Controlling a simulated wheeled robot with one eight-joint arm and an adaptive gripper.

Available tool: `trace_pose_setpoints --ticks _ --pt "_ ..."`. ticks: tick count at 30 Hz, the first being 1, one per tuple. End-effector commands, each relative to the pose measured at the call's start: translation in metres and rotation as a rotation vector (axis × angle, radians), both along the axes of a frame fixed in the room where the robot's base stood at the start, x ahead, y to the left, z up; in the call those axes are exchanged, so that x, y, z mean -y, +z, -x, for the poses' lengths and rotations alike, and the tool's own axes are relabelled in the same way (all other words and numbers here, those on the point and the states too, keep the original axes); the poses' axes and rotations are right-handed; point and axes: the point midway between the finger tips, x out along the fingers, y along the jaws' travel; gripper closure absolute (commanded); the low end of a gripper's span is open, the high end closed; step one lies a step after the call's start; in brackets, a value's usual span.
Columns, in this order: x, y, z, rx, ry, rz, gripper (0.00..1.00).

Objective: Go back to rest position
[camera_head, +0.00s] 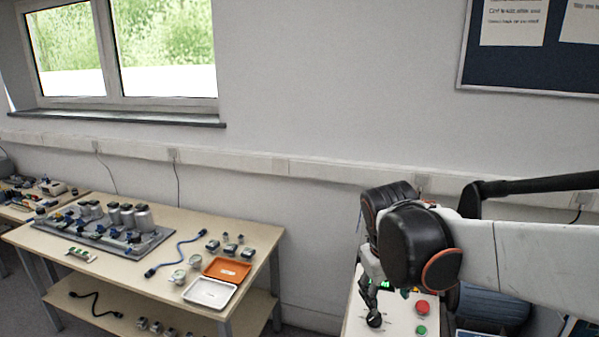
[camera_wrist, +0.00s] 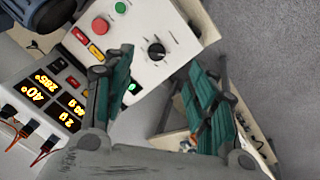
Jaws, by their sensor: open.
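My arm (camera_head: 520,250) reaches in from the right in the head view, with its black and orange joint bent downward. My gripper (camera_head: 368,290) hangs at the left end of the arm, close to the control box (camera_head: 352,322). In the wrist view my gripper (camera_wrist: 159,60) is open, its two teal-padded fingers apart with nothing between them. The black dial knob (camera_wrist: 157,51) lies beyond the fingertips; in the head view the knob (camera_head: 375,320) is just below the gripper. I cannot tell the exact gap.
A table at left holds an orange tray (camera_head: 227,270), a white tray (camera_head: 210,292) and a fixture board (camera_head: 100,240). A wall stands behind.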

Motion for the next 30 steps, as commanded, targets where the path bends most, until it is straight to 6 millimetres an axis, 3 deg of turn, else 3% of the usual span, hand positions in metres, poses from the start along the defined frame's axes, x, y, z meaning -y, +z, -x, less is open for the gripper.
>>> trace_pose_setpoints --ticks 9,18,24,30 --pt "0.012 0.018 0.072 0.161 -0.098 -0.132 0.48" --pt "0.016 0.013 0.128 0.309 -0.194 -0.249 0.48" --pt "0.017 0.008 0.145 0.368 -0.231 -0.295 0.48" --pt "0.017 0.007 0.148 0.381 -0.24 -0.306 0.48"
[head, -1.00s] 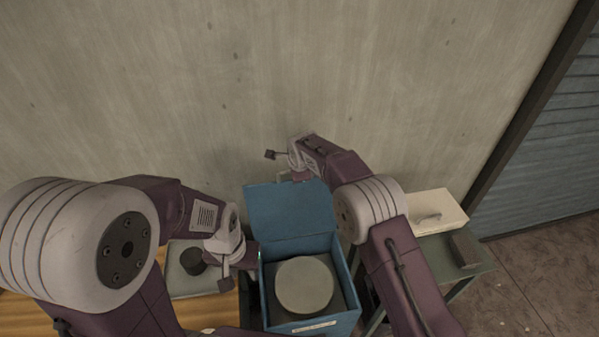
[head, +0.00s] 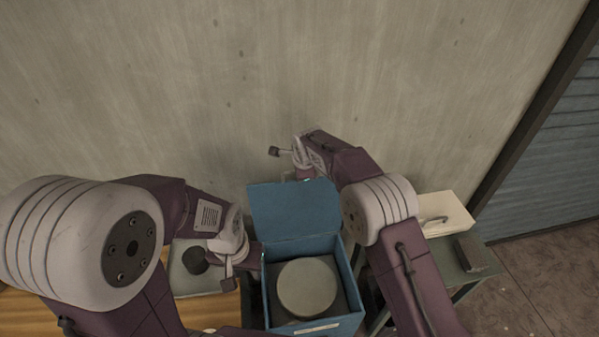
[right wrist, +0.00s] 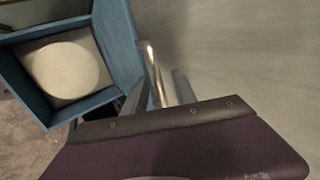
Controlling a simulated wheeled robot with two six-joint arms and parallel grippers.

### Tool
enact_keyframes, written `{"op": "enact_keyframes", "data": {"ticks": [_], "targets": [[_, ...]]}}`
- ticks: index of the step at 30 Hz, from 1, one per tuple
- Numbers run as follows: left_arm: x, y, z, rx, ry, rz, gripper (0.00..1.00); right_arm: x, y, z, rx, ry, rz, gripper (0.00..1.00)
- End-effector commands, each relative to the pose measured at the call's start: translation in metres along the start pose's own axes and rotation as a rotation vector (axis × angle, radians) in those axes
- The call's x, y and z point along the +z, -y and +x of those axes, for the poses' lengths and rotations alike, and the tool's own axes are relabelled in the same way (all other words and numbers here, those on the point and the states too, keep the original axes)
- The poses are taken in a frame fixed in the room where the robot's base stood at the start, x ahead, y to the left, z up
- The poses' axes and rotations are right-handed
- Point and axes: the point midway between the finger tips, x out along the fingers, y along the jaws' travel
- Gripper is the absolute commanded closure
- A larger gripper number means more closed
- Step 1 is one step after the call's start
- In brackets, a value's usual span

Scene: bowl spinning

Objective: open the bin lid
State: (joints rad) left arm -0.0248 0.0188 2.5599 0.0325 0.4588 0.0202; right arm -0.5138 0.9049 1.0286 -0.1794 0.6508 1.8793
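The blue bin (head: 356,296) stands in the lower middle of the head view with a pale round disc (head: 306,288) inside. Its blue lid (head: 295,208) is raised, leaning back towards the wall. In the right wrist view, the lid's metal handle (right wrist: 153,72) lies between the fingers of my right gripper (right wrist: 157,88). A gap shows between the handle and the right-hand finger, so the gripper looks open around it. My left gripper (head: 250,256) is beside the bin's left wall; its fingertips are not clear.
A grey tray (head: 190,284) with a dark round object (head: 195,260) lies on the wooden table (head: 22,308) at left. A white box (head: 446,217) with a handle and a dark block (head: 476,252) are on a stand at right. The wall rises close behind the lid.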

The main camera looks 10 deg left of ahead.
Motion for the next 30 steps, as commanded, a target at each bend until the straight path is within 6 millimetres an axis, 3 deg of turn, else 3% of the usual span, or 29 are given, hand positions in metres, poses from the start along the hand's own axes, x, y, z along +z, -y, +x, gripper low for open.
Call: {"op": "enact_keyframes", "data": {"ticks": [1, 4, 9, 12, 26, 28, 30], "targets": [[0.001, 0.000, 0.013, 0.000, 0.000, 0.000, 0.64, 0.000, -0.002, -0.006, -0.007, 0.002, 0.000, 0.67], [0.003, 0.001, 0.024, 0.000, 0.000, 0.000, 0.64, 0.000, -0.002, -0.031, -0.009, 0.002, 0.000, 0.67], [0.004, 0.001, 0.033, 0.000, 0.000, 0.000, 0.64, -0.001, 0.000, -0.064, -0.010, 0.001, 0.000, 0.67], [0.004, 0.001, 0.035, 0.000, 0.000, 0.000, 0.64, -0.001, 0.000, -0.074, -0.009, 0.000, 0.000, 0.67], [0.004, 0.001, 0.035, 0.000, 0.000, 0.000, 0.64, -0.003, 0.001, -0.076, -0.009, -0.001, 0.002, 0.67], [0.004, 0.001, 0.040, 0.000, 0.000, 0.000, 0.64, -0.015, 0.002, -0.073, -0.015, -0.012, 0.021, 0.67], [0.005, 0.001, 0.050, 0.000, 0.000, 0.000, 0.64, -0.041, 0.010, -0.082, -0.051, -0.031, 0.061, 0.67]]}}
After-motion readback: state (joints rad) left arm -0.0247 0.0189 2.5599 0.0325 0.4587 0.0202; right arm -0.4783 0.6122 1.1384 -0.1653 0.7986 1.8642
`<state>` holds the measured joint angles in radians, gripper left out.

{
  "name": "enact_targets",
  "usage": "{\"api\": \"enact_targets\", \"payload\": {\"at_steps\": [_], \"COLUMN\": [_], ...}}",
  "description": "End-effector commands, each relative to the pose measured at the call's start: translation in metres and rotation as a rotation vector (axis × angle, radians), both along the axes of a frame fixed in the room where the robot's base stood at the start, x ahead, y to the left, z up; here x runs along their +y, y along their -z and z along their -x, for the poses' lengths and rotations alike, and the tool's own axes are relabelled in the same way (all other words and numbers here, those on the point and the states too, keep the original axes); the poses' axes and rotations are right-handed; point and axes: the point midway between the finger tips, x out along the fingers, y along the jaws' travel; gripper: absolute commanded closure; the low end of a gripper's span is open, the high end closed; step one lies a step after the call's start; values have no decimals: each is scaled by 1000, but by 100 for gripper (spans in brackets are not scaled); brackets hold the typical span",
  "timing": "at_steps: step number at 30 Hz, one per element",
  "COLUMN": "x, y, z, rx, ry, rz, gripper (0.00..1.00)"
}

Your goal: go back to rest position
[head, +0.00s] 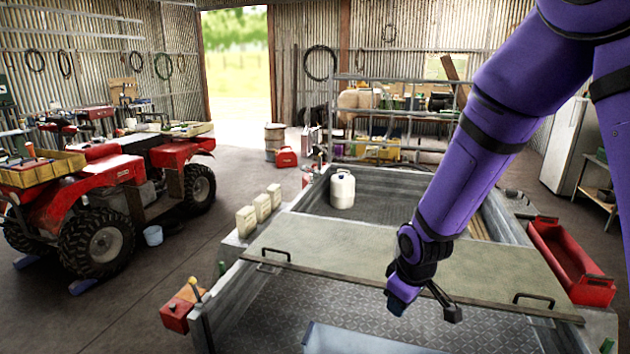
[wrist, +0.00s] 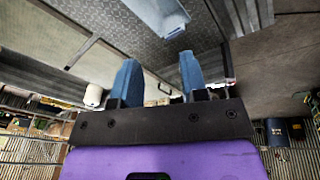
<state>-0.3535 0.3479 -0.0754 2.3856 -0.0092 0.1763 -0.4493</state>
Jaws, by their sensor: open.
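My gripper (head: 405,308) is at the end of my purple arm, above the near part of a grey metal trailer bed (head: 270,310) in the head view. In the wrist view my gripper (wrist: 158,75) shows two blue fingers spread apart with nothing between them. The gripper is open and empty. A flat grey-green board (head: 350,250) with black handles lies across the trailer, behind and beside the gripper in the head view. A light blue bin (head: 360,340) shows partly at the bottom edge, and it also shows in the wrist view (wrist: 165,15).
A white jug (head: 342,190) stands in the far part of the trailer. Several cream containers (head: 262,208) line its left side. A red open toolbox (head: 570,262) is at the right, and a red quad bike (head: 105,200) stands at the left. The floor between quad and trailer is mostly clear.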

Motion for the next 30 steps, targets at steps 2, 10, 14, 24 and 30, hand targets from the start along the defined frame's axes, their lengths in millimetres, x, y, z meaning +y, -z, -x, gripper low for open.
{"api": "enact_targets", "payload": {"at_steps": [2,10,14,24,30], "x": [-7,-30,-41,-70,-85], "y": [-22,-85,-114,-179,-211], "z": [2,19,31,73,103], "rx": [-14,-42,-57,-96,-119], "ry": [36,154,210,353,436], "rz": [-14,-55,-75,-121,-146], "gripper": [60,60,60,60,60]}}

PROBLEM DETAILS: Copy exactly the stretch of lines from the one containing "value's usual span." through the one containing "[camera_wrist, +0.00s]", both included. Leave out any pictures.

RESPONSE TO THE TASK:
Available tool: `trace_pose_setpoints --ticks _ --pt "_ ..."`. ticks: tick count at 30 Hz, the first being 1, one per tuple. End-effector commands, each relative to the pose measured at the call's start: translation in metres and rotation as a rotation vector (axis × angle, radians), both along the axes of a frame fixed in the room where the robot's base stood at the start, x ahead, y to the left, z up; in the call those axes are exchanged, so that x, y, z mean -y, +z, -x, for the poses' lengths and rotations alike, and the tool's own axes are relabelled in the same way (all other words and numbers here, those on the point and the states too, keep the original axes); the poses' axes and rotations are right-handed; point and axes: the point midway between the finger tips, x out along the fingers, y along the jaws' travel; gripper closure absolute (commanded); the low end of a gripper's span is open, the high end closed; step one lies a step after the call's start; in brackets, a value's usual span.
Columns, in this order: x, y, z, rx, ry, rz, gripper (0.00..1.00).

Objective: Go back to rest position
[camera_head, +0.00s] 
[camera_wrist, +0.00s] 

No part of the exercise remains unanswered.